Wie sehen Sie die Rolle des „Dritten Wegs“ in diesem Konstrukt?
Der Dritte Weg ist noch relativ jung. Aus unserer Sicht ist er eines der Auffangbecken derjenigen Leute, die in den verbotenen Organisationen nicht mehr weiterarbeiten konnten. Ein Sachverständiger hat im Untersuchungsausschuss bereits mitgeteilt: Am häufigsten seien Leute mit Beziehungen zum NSU beim Dritten Weg untergekommen. Der Dritte Weg ist nur deshalb eine Partei, weil man ihn dann schwerer verbieten kann. Letztlich ist er die Fortführung bestimmter verbotener Organisationen.
„Vollenden ist eine gesamtgesellschaftliche Aufgabe“
Abschließend: Wie wahrscheinlich ist es, dass der zweite bayerische NSU-Ausschuss mehr Licht ins Dunkel bringen kann? Sprich: Wie hoch sind die Erfolgsaussichten, dass man etwas bewirken kann?

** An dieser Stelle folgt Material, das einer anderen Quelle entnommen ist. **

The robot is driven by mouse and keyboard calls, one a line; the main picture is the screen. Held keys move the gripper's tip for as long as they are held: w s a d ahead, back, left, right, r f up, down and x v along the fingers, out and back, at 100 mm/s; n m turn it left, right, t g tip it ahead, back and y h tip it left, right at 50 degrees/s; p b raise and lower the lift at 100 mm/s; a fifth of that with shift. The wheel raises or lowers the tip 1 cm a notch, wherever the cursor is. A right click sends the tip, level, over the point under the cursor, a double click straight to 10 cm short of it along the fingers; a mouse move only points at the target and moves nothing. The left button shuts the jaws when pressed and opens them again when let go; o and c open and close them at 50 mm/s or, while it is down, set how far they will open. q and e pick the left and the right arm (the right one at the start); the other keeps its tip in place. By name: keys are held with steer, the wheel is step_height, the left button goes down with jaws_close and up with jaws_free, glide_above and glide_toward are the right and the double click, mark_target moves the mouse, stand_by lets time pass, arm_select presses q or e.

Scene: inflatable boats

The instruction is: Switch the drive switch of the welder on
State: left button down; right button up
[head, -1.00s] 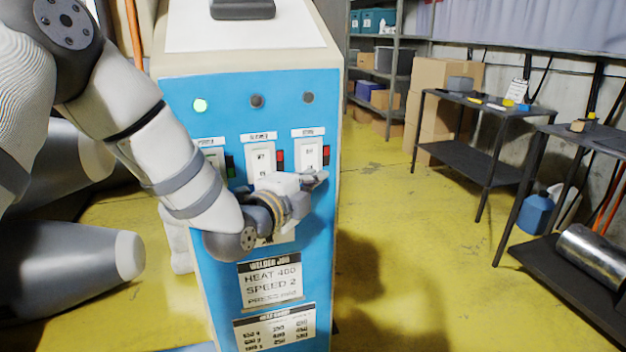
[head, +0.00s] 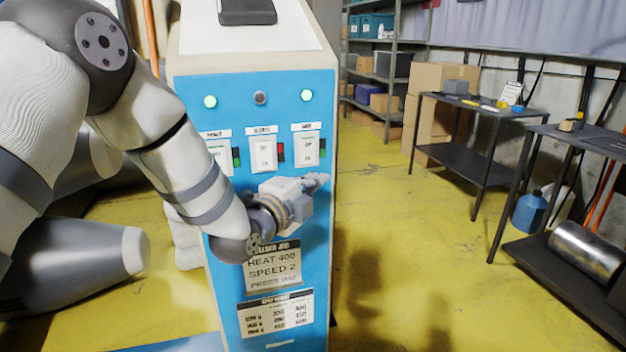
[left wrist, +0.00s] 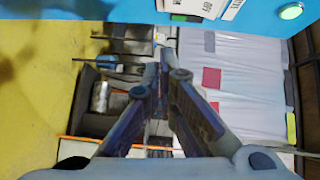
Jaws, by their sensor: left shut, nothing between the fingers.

Das hängt davon ab, was man als Erfolg definiert. Wenn man sagt, wir sollen die noch offenen Fragen restlos aufklären, werden wir scheitern. Wenn man sagt, unsere Arbeit war erfolgreich, wenn wir nur ein bisschen Licht ins Dunkel bringen können, dann sind wir auf jeden Fall erfolgreich. Wir werden uns aber irgendwo dazwischen bewegen. Wir tragen ein Puzzle-Stück bei, sodass man ein bisschen mehr erkennen kann vom gesamten Puzzle-Bild. Doch das Vollenden des Puzzles ist eine gesamtgesellschaftliche Aufgabe. Es ist ein riesiger Komplex, der wohl nie vollständig aufzuklären sein wird.
Mein Job als Vorsitzender ist es, den Abschlussbericht zu schreiben. Dieser umfasst schon jetzt gut einhundert Seiten und wird gewiss noch anwachsen. Am Ende wird er im Parlament präsentiert – und der Landtag beschließt darüber. Was da genau drinsteht und wie formuliert, muss vorab natürlich mehrheitlich ausgehandelt werden.
Vielen Dank für diesen interessanten Einblick – und weiterhin alles Gute.